Aid officials believe the government is partly to blame for the
hoarding. "There was a lot of speculation after the 2007 and 2008
harvests about whether the country had enough maize after the
government sold more than 300,000 metric tonnes of maize to Zimbabwe in
2007," said an aid official. "But the government always maintained the
country had a bumper harvest in both the years, which was not true."

Private traders deny selling hoarded maize and say there is none. In
Liwonde, a town in the southeastern district of Machinga, along
Malawi’s border with Mozambique, a trader said he had imported his
maize from Zambia. On the highway between Liwonde and Blantyre a truck
driver with a load of maize said he had brought it from Zambia.

"So if the country has enough maize, why are private traders bringing it in from Zambia?" asked the IPI’s Hajat.

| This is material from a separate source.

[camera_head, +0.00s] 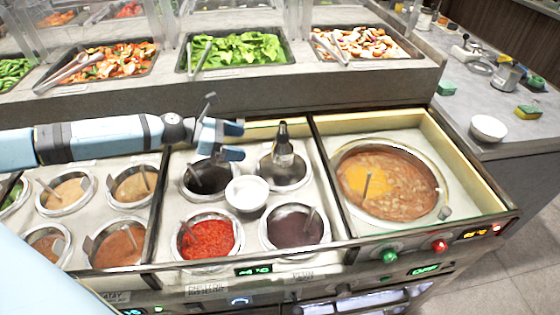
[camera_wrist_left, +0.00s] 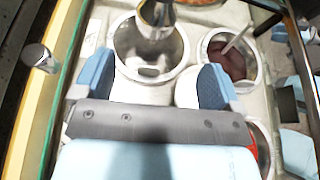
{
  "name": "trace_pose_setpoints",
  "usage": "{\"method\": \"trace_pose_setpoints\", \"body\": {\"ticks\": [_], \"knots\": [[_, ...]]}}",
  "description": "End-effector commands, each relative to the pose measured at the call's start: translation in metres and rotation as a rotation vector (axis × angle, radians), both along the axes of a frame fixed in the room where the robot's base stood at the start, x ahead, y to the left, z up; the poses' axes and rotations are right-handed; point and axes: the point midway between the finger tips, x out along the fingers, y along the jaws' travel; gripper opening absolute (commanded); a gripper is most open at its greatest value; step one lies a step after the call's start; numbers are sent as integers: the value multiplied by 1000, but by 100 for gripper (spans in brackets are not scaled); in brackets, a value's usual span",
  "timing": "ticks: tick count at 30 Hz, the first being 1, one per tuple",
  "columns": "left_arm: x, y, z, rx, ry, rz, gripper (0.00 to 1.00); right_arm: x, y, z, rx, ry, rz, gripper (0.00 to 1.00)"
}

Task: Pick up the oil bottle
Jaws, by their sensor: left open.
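The oil bottle (camera_head: 283,152), dark-necked with a clear lower part, stands in a round metal well at the back right of the middle counter section. In the wrist view the bottle (camera_wrist_left: 156,18) shows at the top, cut off by the frame edge, over the same well (camera_wrist_left: 150,72). My left gripper (camera_head: 236,141) is open and empty, to the left of the bottle and apart from it. In the wrist view the blue fingers of the left gripper (camera_wrist_left: 155,82) are spread, with the bottle ahead of the gap. My right gripper is not in view.
A white bowl (camera_head: 247,193) sits among the wells, close to the bottle; it shows partly behind a finger in the wrist view (camera_wrist_left: 188,88). Dark sauce (camera_head: 210,178) and red sauce (camera_head: 207,239) wells surround it. A large soup pot (camera_head: 398,214) is on the right.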

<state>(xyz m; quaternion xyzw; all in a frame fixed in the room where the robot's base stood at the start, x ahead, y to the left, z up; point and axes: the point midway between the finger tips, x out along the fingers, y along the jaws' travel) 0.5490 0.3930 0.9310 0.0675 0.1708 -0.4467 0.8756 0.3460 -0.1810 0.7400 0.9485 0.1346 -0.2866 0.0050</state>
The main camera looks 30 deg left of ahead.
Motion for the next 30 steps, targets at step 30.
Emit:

According to Mutharika, "We have a lot of maize but the opposition is
sending boys to buy it away so that they fulfill their evil agenda," he
was reported as saying at a public rally in Balaka, a southern district
that faces shortages in early 2009.

Analysts and a group of aid workers believe there isn’t enough maize,
but the government is too embarrassed to admit to shortages after
having won accolades for its input subsidy programme.

What can be done?

Import cheaper maize, suggested the MSU study. Most rural households
and almost all urban households in Malawi are net buyers of maize, and
in many parts of the country maize costs $500 per ton, which is beyond
the reach of Malawi's poor.

Ironically, global maize prices have dropped since July 2008 and have
been around $150 per ton for the past several months. Jayne commented:
"It would have been possible to drive down maize prices in Malawi by
importing maize from either SAFEX [South African Futures Exchange] or
the world market. By injecting much more maize onto the market, either
by ADMARC, traders, and/or NGOs, prices can be lowered during the lean
season. The key is making the decision to import in a timely way.
People are debating over whether Malawi has maize or not, but the
lesson for the future is to keep food price within a tolerable range
through effective management of buffer stocks and trade."